### TO BE DONE
Give all the lines below again, exactly, with no pictures.

### MATERIAL FOR THIS EXERCISE
......

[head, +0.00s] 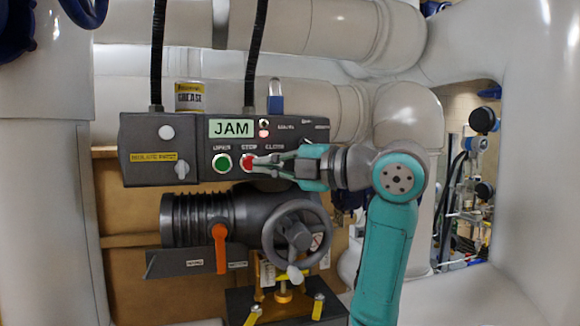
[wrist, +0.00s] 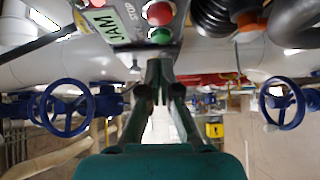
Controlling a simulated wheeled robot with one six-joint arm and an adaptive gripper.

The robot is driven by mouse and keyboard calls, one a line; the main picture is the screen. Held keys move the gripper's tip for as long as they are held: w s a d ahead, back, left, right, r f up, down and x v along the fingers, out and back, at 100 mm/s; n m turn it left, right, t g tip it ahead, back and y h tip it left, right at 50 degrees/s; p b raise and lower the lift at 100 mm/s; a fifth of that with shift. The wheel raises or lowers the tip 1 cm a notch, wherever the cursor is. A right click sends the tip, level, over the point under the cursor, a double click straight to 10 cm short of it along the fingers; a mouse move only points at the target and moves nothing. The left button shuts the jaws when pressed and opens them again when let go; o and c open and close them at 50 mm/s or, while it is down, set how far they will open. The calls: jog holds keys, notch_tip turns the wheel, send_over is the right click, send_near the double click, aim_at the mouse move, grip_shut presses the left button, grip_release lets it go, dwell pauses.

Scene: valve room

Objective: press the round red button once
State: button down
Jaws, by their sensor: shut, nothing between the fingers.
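The round red button (head: 246,162) is on the front of a dark control box, under the label STOP. My gripper (head: 262,161) is shut and empty, reaching in from the right. Its tips overlap the red button's right side in the head view. In the wrist view the tips (wrist: 159,70) appear apart from the button. I cannot see contact.
The control box (head: 150,145) has a lit JAM display (head: 232,128) and dark conduits above. Below are a dark handwheel (head: 296,232) and an orange lever (head: 220,247). Blue valve wheels (wrist: 68,108) show in the wrist view. Large pale pipes close in on both sides.

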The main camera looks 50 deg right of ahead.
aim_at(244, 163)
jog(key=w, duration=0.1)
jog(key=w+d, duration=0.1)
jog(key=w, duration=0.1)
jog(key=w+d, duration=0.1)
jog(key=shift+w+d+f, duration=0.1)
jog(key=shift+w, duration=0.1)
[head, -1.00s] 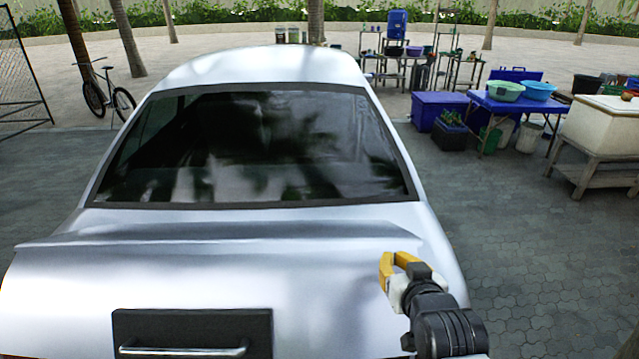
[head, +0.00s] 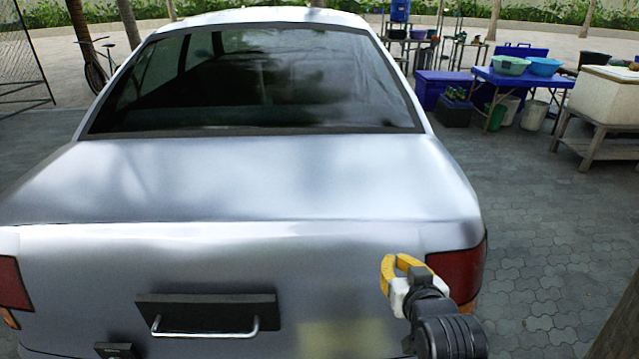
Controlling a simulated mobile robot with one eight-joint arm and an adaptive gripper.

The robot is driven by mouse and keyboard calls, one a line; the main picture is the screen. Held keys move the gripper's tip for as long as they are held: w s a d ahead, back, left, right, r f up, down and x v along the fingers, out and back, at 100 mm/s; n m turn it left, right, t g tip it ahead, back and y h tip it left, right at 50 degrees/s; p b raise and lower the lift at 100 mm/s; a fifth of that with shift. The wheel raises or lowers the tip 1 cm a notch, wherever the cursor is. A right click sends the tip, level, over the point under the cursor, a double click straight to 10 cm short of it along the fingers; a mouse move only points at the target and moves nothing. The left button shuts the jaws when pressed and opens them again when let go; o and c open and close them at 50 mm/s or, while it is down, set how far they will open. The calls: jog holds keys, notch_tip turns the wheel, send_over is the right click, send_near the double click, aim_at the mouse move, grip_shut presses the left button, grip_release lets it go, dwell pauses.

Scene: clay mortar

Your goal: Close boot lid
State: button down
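The boot lid (head: 240,180) of a silver car lies flat and level with the car body in the head view. Its rear face carries a dark plate with a metal bar handle (head: 205,333). I see no clear gap along the lid's edges, but cannot tell whether it is latched. My gripper (head: 394,259) has yellow fingers and is at the lower right, in front of the car's rear near the right tail light.
The right tail light (head: 458,272) is partly behind my arm. A blue table (head: 520,78) with basins and a pale chest on a wooden stand (head: 625,95) stand at the right. Paved ground right of the car is clear. A tree trunk (head: 622,320) is at the lower right.

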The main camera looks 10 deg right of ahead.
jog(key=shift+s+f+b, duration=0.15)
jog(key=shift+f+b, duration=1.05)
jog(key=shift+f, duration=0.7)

......

### RESULT OF THE EXERCISE
[head, +0.00s] 
[wrist, +0.00s] 
Controlling a simulated wheeled robot with one six-joint arm and an adaptive gripper.

The robot is driven by mouse and keyboard calls, one a line; the main picture is the screen. Held keys move the gripper's tip for as long as they are held: w s a d ahead, back, left, right, r f up, down and x v along the fingers, out and back, at 100 mm/s; n m turn it left, right, t g tip it ahead, back and y h tip it left, right at 50 degrees/s; p b raise and lower the lift at 100 mm/s; a fifth of that with shift. The wheel raises or lowers the tip 1 cm a notch, wherever the cursor is. A right click sends the tip, level, over the point under the cursor, a double click straight to 10 cm short of it along the fingers; a mouse move only points at the target and moves nothing. The left button shuts the jaws when pressed and opens them again when let go; o and c open and close them at 50 mm/s or, while it is down, set how far they will open. The calls: jog holds keys, notch_tip turns the wheel, send_over is the right click, send_near the double click, aim_at the mouse move, grip_shut presses the left button, grip_release lets it go, dwell pauses.

Scene: valve room

Objective: press the round red button once
State: button down
Jaws, by their sensor: shut, nothing between the fingers.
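The round red button (head: 246,162) is on the front of a dark control box, under the label STOP. My gripper (head: 262,161) is shut and empty, reaching in from the right. Its tips overlap the red button's right side in the head view. In the wrist view the tips (wrist: 159,70) appear apart from the button. I cannot see contact.
The control box (head: 150,145) has a lit JAM display (head: 232,128) and dark conduits above. Below are a dark handwheel (head: 296,232) and an orange lever (head: 220,247). Blue valve wheels (wrist: 68,108) show in the wrist view. Large pale pipes close in on both sides.

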The main camera looks 50 deg right of ahead.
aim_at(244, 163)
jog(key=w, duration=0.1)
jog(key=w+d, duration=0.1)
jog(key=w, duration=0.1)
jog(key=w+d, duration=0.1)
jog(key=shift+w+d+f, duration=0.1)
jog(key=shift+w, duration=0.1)
[head, -1.00s] 
[head, +0.00s] 
Controlling a simulated mobile robot with one eight-joint arm and an adaptive gripper.

The robot is driven by mouse and keyboard calls, one a line; the main picture is the screen. Held keys move the gripper's tip for as long as they are held: w s a d ahead, back, left, right, r f up, down and x v along the fingers, out and back, at 100 mm/s; n m turn it left, right, t g tip it ahead, back and y h tip it left, right at 50 degrees/s; p b raise and lower the lift at 100 mm/s; a fifth of that with shift. The wheel raises or lowers the tip 1 cm a notch, wherever the cursor is. A right click sends the tip, level, over the point under the cursor, a double click straight to 10 cm short of it along the fingers; a mouse move only points at the target and moves nothing. The left button shuts the jaws when pressed and opens them again when let go; o and c open and close them at 50 mm/s or, while it is down, set how far they will open. The calls: jog holds keys, notch_tip turns the wheel, send_over is the right click, send_near the double click, aim_at the mouse move, grip_shut presses the left button, grip_release lets it go, dwell pauses.

Scene: clay mortar

Your goal: Close boot lid
State: button down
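The boot lid (head: 240,180) of a silver car lies flat and level with the car body in the head view. Its rear face carries a dark plate with a metal bar handle (head: 205,333). I see no clear gap along the lid's edges, but cannot tell whether it is latched. My gripper (head: 394,259) has yellow fingers and is at the lower right, in front of the car's rear near the right tail light.
The right tail light (head: 458,272) is partly behind my arm. A blue table (head: 520,78) with basins and a pale chest on a wooden stand (head: 625,95) stand at the right. Paved ground right of the car is clear. A tree trunk (head: 622,320) is at the lower right.

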The main camera looks 10 deg right of ahead.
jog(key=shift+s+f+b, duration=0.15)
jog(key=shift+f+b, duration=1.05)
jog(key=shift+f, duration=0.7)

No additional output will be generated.